[SOURCE RECORDS]:
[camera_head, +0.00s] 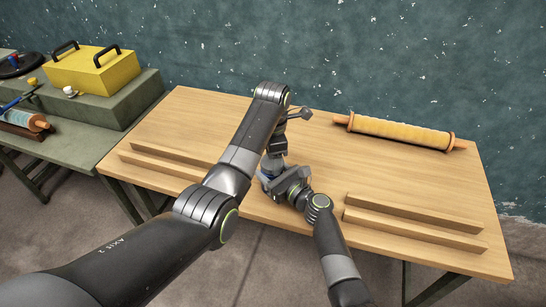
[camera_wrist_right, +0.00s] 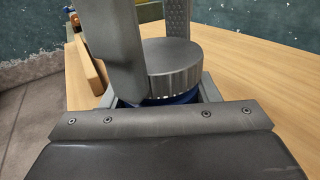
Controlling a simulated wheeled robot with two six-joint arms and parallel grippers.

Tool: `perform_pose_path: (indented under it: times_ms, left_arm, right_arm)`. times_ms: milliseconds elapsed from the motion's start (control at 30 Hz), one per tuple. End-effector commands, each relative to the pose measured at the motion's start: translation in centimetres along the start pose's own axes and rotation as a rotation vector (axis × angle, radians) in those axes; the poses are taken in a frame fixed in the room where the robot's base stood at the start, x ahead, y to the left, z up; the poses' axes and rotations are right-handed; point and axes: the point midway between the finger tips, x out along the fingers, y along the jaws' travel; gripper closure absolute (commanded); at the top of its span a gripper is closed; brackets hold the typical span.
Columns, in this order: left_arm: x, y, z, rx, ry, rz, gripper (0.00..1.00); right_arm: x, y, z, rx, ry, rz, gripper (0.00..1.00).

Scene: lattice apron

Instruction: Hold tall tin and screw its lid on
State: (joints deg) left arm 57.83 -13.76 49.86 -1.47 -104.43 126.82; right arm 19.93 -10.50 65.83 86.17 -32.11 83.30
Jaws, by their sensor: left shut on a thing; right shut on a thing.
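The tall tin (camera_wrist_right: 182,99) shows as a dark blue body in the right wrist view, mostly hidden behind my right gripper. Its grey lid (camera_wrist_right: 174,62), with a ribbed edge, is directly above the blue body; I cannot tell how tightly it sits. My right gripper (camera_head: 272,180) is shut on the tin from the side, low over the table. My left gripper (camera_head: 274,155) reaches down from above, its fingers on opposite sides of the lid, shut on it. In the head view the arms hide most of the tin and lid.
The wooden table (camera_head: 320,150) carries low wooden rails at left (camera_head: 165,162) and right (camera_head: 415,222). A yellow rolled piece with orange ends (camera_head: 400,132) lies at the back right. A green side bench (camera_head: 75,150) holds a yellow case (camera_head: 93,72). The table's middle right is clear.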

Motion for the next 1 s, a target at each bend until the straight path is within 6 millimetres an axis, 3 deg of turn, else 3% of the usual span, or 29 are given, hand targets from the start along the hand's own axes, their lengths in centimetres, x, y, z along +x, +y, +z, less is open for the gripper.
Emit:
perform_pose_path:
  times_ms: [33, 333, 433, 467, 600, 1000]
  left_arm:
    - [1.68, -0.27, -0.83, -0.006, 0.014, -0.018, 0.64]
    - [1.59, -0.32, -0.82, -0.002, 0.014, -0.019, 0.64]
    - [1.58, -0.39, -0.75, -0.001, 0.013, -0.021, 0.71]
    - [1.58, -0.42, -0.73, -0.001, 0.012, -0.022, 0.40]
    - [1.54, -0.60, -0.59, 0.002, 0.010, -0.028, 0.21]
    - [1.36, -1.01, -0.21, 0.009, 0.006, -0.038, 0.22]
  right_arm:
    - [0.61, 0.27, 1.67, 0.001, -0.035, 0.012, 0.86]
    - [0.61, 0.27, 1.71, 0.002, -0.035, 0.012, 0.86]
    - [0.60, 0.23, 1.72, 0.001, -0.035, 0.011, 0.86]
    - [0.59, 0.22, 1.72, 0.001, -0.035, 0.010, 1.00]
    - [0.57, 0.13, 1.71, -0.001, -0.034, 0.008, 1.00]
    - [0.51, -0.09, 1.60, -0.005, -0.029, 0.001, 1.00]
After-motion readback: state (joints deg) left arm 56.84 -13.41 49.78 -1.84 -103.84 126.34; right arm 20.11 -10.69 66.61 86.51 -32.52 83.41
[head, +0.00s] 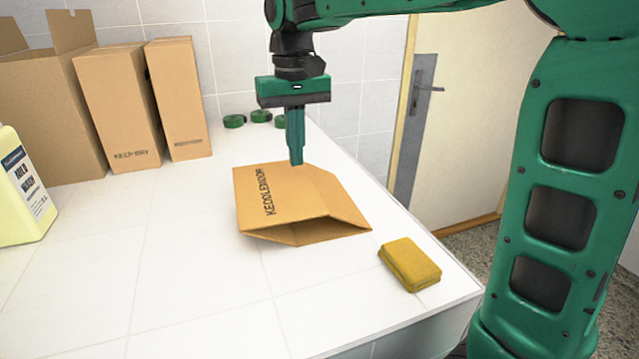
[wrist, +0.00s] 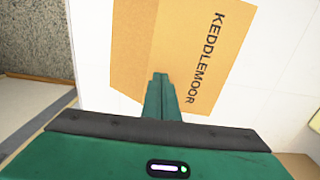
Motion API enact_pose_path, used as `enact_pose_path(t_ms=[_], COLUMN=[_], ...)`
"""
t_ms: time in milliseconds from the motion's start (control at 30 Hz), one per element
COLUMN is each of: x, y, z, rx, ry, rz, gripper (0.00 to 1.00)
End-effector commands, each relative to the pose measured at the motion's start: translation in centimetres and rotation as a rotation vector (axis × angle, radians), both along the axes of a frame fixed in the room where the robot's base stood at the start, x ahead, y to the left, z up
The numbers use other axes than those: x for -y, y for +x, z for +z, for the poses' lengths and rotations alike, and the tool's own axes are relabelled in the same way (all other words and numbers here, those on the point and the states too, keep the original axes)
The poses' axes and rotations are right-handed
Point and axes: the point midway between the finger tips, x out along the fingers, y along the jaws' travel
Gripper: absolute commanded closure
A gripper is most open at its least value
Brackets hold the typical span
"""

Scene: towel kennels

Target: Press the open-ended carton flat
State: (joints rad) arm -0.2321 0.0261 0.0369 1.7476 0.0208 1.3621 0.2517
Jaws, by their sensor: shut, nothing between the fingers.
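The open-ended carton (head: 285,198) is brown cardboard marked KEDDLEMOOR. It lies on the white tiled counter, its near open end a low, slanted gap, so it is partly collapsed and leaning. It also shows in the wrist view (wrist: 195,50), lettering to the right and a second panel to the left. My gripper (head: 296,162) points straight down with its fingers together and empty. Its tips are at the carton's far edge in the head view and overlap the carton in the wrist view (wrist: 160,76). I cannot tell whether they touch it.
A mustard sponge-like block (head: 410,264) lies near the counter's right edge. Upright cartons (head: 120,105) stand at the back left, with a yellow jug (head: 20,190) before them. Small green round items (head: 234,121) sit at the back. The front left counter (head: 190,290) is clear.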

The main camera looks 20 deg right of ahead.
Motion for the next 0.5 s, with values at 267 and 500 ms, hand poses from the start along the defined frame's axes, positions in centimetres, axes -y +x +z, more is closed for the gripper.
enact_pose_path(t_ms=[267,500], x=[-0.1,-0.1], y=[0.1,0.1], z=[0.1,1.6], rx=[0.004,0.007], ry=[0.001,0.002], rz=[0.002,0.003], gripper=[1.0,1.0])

[THE REQUEST]: Print the entries as they stand, first line through the line holding "State: (joints deg)", with every picture removed.

[FINAL RESULT]:
[camera_head, +0.00s] 
[camera_wrist_right, +0.00s] 
Controlling a simulated wheeled robot with two six-joint arms and parallel grippers.

Tool: `perform_pose_path: (indented under it: times_ms, left_arm, right_arm)`. times_ms: milliseconds elapsed from the motion's start (control at 30 Hz), one per tuple. End-effector commands, each relative to the pose measured at the motion's start: translation in centimetres along the start pose's own axes and rotation as a rotation vector (axis × angle, radians) in those axes; the poses are taken in a frame fixed in the room where the robot's base stood at the start, x ahead, y to the left, z up; the poses' axes and rotations are right-handed; point and axes: the point midway between the finger tips, x out along the fingers, y along the jaws' travel; gripper closure absolute (commanded); at the top of its span a gripper is closed; brackets hold the typical span.
Columns, in this order: left_arm: x, y, z, rx, ry, rz, gripper (0.00..1.00); right_arm: x, y, z, rx, ry, rz, gripper (0.00..1.00).

Scene: lattice apron

Instruction: Hold tall tin and screw its lid on
State: (joints deg) left arm 57.83 -13.76 49.86 -1.47 -104.43 126.82; right arm 19.93 -10.50 65.83 86.17 -32.11 83.30

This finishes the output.